Parties who wish to avoid the animosity, expense and divisiveness of a courtroom divorce can choose instead to divorce through more cooperative efforts. In California and other states, one option for doing this is to commit to a collaborative divorce.
As part of the collaborative divorce process, each spouse works with his or her respective attorneys to resolve divorce issues or related matters outside of the courtroom.
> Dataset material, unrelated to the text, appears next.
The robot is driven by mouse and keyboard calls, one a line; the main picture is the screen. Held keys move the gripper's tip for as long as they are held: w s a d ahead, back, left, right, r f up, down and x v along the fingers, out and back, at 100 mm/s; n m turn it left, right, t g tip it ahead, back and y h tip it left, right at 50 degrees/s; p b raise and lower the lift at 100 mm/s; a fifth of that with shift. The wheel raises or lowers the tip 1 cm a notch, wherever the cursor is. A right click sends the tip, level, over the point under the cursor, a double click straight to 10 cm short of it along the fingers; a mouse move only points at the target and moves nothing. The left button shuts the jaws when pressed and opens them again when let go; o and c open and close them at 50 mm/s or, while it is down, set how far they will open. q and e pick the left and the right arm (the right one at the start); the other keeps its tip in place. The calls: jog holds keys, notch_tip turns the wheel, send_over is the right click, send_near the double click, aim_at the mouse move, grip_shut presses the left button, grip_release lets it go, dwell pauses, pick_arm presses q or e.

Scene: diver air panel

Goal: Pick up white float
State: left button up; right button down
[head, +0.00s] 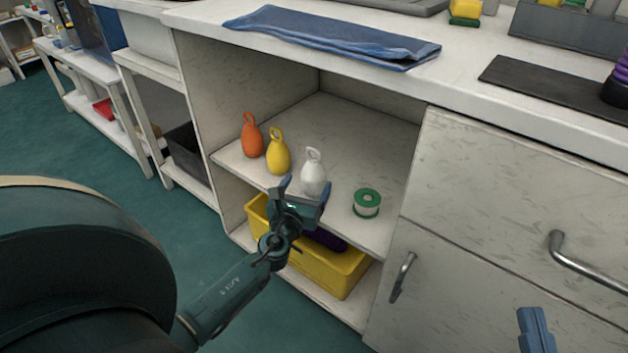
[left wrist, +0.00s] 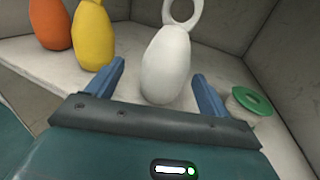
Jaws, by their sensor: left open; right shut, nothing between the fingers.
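The white float (head: 313,172) stands upright on the open cabinet shelf, with a ring loop at its top. In the left wrist view the white float (left wrist: 167,66) stands ahead of and between my open fingers. My left gripper (head: 302,188) is open and empty at the shelf's front edge, just in front of the white float. Its blue fingers also show in the left wrist view (left wrist: 160,88). Part of the float's base is hidden by the gripper in the head view. My right gripper (head: 537,330) shows only partly at the bottom right, shut and empty.
A yellow float (head: 278,153) and an orange float (head: 252,136) stand left of the white one. A green-and-white roll (head: 367,203) lies to its right. A yellow bin (head: 330,268) sits below the shelf. The countertop (head: 460,62) overhangs the shelf.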

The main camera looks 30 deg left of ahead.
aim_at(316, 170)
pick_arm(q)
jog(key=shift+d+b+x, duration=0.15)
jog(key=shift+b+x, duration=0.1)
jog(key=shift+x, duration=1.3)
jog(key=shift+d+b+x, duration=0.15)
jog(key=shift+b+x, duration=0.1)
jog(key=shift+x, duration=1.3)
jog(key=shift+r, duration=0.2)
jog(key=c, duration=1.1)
However, there are other professionals participating in the process, as well.
- Financial Specialists: Accountants and financial professionals to help with property appraisal, determination of income categorization and other related issues;
- Child Specialists: Trained to provide insight into custody arrangements that may be in a child’s best interests and what the children need;
- Divorce Coaches: Mental health professionals who help explain or translate the health-related needs of the parties involved or to facilitate communication between the two parties and assist with emotional expression.
All these professionals should also be committed to helping divorcing spouses find amicable and mutually acceptable solutions. They should be neutral professionals in their respective fields. Divorcing spouses should think of them as knowledgeable resources that are able to offer unique insight or explain complex issues.
Keep in mind, though, that you will ultimately make the decisions on the agreements you reach throughout this process. These parties cannot make the decisions for you and instead are available to help you make informed decisions that take accurate, relevant data into account.
Also understand that your attorney will also be a critical member of your team. Like you, your attorney will also commit to collaboration and agree not to go to court, so you should all have the same motivation to resolve matters.
Again, collaborative divorces focus on working together with others to find appropriate solutions. As such, being open to input and guidance from various, experienced sources can be a crucial part of the process which allows you and your spouse to reach mutually accepted agreements.